(Records from a dataset)
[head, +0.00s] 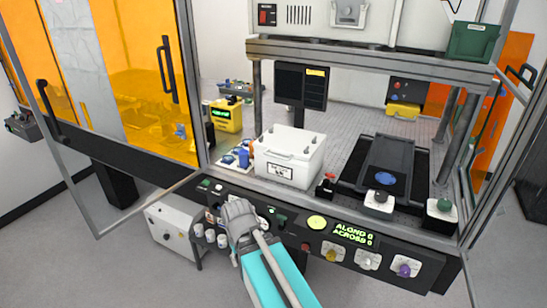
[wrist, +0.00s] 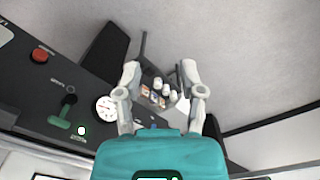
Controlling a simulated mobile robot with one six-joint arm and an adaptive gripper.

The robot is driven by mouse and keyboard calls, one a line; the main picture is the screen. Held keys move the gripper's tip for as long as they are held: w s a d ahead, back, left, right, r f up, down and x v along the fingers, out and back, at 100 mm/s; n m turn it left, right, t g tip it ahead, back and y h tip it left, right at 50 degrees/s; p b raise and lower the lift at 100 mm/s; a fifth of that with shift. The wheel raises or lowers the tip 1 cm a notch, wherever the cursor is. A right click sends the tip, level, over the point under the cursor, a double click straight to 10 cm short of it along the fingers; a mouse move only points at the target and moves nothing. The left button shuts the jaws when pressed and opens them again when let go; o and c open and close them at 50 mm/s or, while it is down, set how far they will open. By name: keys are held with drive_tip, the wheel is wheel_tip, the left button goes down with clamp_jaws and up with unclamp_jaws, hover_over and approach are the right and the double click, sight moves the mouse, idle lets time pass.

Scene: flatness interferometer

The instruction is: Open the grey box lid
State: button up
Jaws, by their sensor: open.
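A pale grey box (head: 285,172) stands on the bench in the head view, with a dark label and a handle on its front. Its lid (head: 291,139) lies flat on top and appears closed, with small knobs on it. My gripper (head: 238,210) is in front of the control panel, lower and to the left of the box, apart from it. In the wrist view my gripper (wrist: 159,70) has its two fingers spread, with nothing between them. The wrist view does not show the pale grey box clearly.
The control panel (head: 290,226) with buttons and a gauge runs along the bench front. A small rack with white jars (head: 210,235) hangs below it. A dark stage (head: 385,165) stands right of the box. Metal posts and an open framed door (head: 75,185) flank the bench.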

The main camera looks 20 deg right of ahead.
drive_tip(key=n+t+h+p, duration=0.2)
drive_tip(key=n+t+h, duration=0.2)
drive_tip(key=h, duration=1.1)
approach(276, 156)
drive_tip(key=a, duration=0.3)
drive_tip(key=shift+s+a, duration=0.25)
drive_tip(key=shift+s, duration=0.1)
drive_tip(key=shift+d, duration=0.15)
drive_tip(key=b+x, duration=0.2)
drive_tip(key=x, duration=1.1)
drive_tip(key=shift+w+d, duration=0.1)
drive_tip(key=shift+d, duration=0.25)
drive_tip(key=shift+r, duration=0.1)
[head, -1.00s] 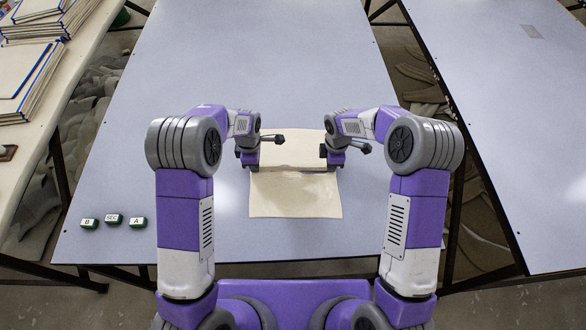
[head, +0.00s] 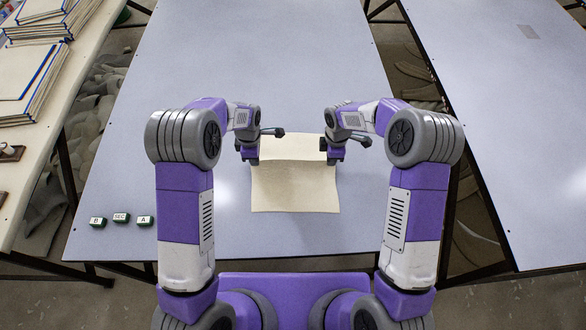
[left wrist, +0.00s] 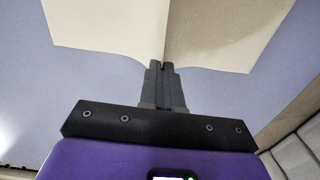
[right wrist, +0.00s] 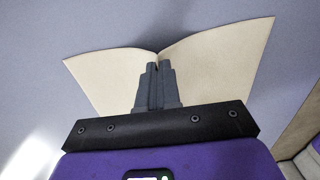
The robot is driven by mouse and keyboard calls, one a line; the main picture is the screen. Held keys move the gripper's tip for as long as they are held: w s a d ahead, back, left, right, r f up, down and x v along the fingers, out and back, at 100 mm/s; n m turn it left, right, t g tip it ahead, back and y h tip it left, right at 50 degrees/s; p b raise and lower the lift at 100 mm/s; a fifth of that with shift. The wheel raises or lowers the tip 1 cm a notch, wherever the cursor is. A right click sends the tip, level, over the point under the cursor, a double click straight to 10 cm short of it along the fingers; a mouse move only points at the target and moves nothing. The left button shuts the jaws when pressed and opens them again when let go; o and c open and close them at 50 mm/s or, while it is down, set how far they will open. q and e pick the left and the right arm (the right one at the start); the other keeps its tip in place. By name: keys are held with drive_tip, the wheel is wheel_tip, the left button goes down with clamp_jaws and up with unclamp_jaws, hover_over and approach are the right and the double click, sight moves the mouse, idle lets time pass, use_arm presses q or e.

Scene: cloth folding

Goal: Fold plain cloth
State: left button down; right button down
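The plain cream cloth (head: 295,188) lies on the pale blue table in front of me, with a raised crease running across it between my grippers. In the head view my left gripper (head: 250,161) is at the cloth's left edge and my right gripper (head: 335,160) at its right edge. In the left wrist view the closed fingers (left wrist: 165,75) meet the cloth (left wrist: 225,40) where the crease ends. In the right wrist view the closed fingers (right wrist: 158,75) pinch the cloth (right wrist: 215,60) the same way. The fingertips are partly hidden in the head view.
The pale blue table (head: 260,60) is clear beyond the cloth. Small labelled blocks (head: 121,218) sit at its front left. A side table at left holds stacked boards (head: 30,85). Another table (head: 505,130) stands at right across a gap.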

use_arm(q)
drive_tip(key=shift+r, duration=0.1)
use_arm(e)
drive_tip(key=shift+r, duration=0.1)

— Exercise objective —
Pictures in the records above are not copied; print everything else exactly.

— The result —
[head, +0.00s] 
[wrist, +0.00s] 
Controlling a simulated mobile robot with one six-joint arm and an adaptive gripper.

The robot is driven by mouse and keyboard calls, one a line; the main picture is the screen. Held keys move the gripper's tip for as long as they are held: w s a d ahead, back, left, right, r f up, down and x v along the fingers, out and back, at 100 mm/s; n m turn it left, right, t g tip it ahead, back and y h tip it left, right at 50 degrees/s; p b raise and lower the lift at 100 mm/s; a fifth of that with shift. The wheel raises or lowers the tip 1 cm a notch, wherever the cursor is. A right click sends the tip, level, over the point under the cursor, a double click straight to 10 cm short of it along the fingers; a mouse move only points at the target and moves nothing. The left button shuts the jaws when pressed and opens them again when let go; o and c open and close them at 50 mm/s or, while it is down, set how far they will open. By name: keys are held with drive_tip, the wheel is wheel_tip, the left button goes down with clamp_jaws and up with unclamp_jaws, hover_over and approach are the right and the double click, sight moves the mouse, idle lets time pass.

Scene: flatness interferometer

The instruction is: Open the grey box lid
State: button up
Jaws, by their sensor: open.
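A pale grey box (head: 285,172) stands on the bench in the head view, with a dark label and a handle on its front. Its lid (head: 291,139) lies flat on top and appears closed, with small knobs on it. My gripper (head: 238,210) is in front of the control panel, lower and to the left of the box, apart from it. In the wrist view my gripper (wrist: 159,70) has its two fingers spread, with nothing between them. The wrist view does not show the pale grey box clearly.
The control panel (head: 290,226) with buttons and a gauge runs along the bench front. A small rack with white jars (head: 210,235) hangs below it. A dark stage (head: 385,165) stands right of the box. Metal posts and an open framed door (head: 75,185) flank the bench.

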The main camera looks 20 deg right of ahead.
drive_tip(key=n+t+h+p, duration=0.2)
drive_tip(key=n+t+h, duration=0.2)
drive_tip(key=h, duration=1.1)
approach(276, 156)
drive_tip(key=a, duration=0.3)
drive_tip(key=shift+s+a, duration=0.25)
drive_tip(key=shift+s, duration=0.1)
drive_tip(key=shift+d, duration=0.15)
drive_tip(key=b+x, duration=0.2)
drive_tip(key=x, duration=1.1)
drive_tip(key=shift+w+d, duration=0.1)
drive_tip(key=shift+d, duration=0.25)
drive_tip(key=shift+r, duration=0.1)
[head, -1.00s] 
[head, +0.00s] 
[left wrist, +0.00s] 
[right wrist, +0.00s] 
The robot is driven by mouse and keyboard calls, one a line; the main picture is the screen. Held keys move the gripper's tip for as long as they are held: w s a d ahead, back, left, right, r f up, down and x v along the fingers, out and back, at 100 mm/s; n m turn it left, right, t g tip it ahead, back and y h tip it left, right at 50 degrees/s; p b raise and lower the lift at 100 mm/s; a fifth of that with shift. The wheel raises or lowers the tip 1 cm a notch, wherever the cursor is. A right click sends the tip, level, over the point under the cursor, a double click straight to 10 cm short of it along the fingers; a mouse move only points at the target and moves nothing. The left button shuts the jaws when pressed and opens them again when let go; o and c open and close them at 50 mm/s or, while it is down, set how far they will open. q and e pick the left and the right arm (the right one at the start); the other keeps its tip in place. By name: keys are held with drive_tip, the wheel is wheel_tip, the left button goes down with clamp_jaws and up with unclamp_jaws, hover_over and approach are the right and the double click, sight moves the mouse, idle lets time pass, use_arm presses q or e.

Scene: cloth folding

Goal: Fold plain cloth
State: left button down; right button down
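The plain cream cloth (head: 295,188) lies on the pale blue table in front of me, with a raised crease running across it between my grippers. In the head view my left gripper (head: 250,161) is at the cloth's left edge and my right gripper (head: 335,160) at its right edge. In the left wrist view the closed fingers (left wrist: 165,75) meet the cloth (left wrist: 225,40) where the crease ends. In the right wrist view the closed fingers (right wrist: 158,75) pinch the cloth (right wrist: 215,60) the same way. The fingertips are partly hidden in the head view.
The pale blue table (head: 260,60) is clear beyond the cloth. Small labelled blocks (head: 121,218) sit at its front left. A side table at left holds stacked boards (head: 30,85). Another table (head: 505,130) stands at right across a gap.

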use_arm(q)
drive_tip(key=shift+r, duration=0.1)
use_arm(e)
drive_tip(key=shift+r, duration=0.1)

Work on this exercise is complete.